С 1889 г. состоял гласным петербургской думы, деятельно участвуя во всех комиссиях по разоблачению злоупотреблений различных государственных органов (петерб. гор. управы и т. д.) и разработал ряд проектов: об улучшении ж. д., о создании городской электрической железной дороги и т. д.
Кедрин принадлежал к числу наиболее выдающихся членов так называемой «новой группы гласных».
91
Кареев (род. в 1856 г.) – известный представитель социалистической школы народников (субъективный метод в социологии). Его многолетняя полемика с Плехановым и др. закончилась полным поражением. В русской исторической науке Кареев известен, как один из пионеров русской школы историков Великой Французской Революции (Лучицкий, Ковалевский и др.). Еще в конце 70-х годов он выпустил работу о французском крестьянстве последней четверти XVIII в. На общественно-политической арене Кареев самостоятельной роли не играл, но как профессор-либерал выдвинулся в дни подъема интеллигентского движения 1904 – 1905 г.г.

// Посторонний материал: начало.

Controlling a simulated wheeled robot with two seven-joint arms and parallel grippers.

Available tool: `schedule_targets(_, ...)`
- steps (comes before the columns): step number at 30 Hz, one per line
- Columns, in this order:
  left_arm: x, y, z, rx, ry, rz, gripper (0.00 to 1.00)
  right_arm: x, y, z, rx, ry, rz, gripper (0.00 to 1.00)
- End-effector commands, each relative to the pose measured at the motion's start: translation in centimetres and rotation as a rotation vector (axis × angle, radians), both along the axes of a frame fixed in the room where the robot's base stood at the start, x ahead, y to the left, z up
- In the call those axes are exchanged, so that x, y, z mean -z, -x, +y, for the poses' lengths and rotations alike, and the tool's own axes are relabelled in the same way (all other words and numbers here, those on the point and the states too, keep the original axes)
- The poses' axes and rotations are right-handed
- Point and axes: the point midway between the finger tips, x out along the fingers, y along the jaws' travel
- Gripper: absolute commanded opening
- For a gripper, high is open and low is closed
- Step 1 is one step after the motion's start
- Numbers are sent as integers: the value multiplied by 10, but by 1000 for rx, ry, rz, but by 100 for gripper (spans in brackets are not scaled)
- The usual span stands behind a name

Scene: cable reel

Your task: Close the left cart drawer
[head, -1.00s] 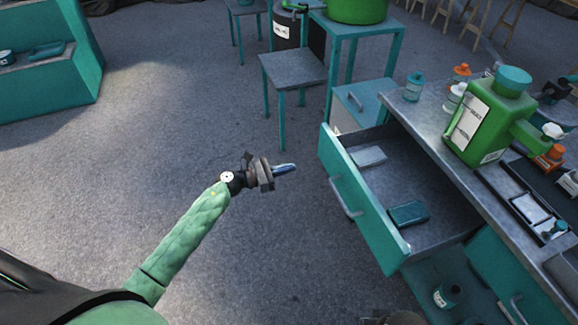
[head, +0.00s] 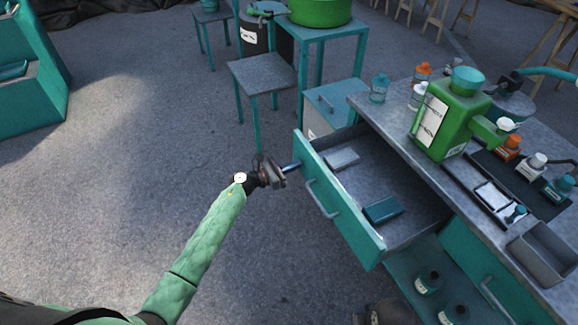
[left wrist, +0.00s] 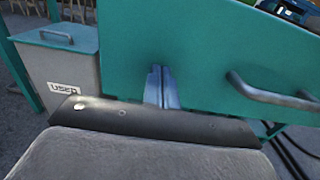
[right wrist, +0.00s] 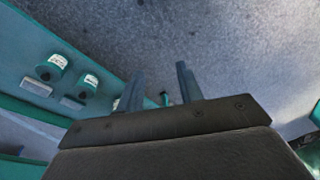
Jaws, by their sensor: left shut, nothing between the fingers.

Но ураган пронесся, – либеральное общество начало приходить в себя и подводить итоги.
«Если есть люди, которые и теперь ничему не научились, – писало „Право“, – то сознательные свидетели происходившего пусть ничего не забудут!..»
«В чем же смысл минувших событий, поскольку он доступен нашему пониманию (sic!)? Где исход?.. Чему верить и на что надеяться? Мы хотели бы верить и надеяться, что ничтожно число людей…, думающих, что история наша не сказала нового слова и не выставила новых сил, стеревших (стерших?) старые, обманувшие слова и изжитые силы».
«Мы верим в новые слова и ждем новых сил. В них и в них одних мы видим залог мирного будущего нашей родины…» (1905, N 2). [92]
Хотя довольно трудно понять, каким это образом девятое января оказалось залогом мирного будущего, но хорошо и то, что старые, обманувшие слова отныне стерты, а место их занято верой в новые силы. Отныне демократы из «Права», как «сознательные свидетели происходившего», обещают ничего не забывать, не верить старым обетованиям, полагаться лишь на силу выступивших рабочих масс, – поскольку вообще язык демократии «доступен нашему пониманию».
92
Этот отрывок взят из передовой «Права» N 2, за 1905 г. «Пережитые дни», посвященной событиям 9 января.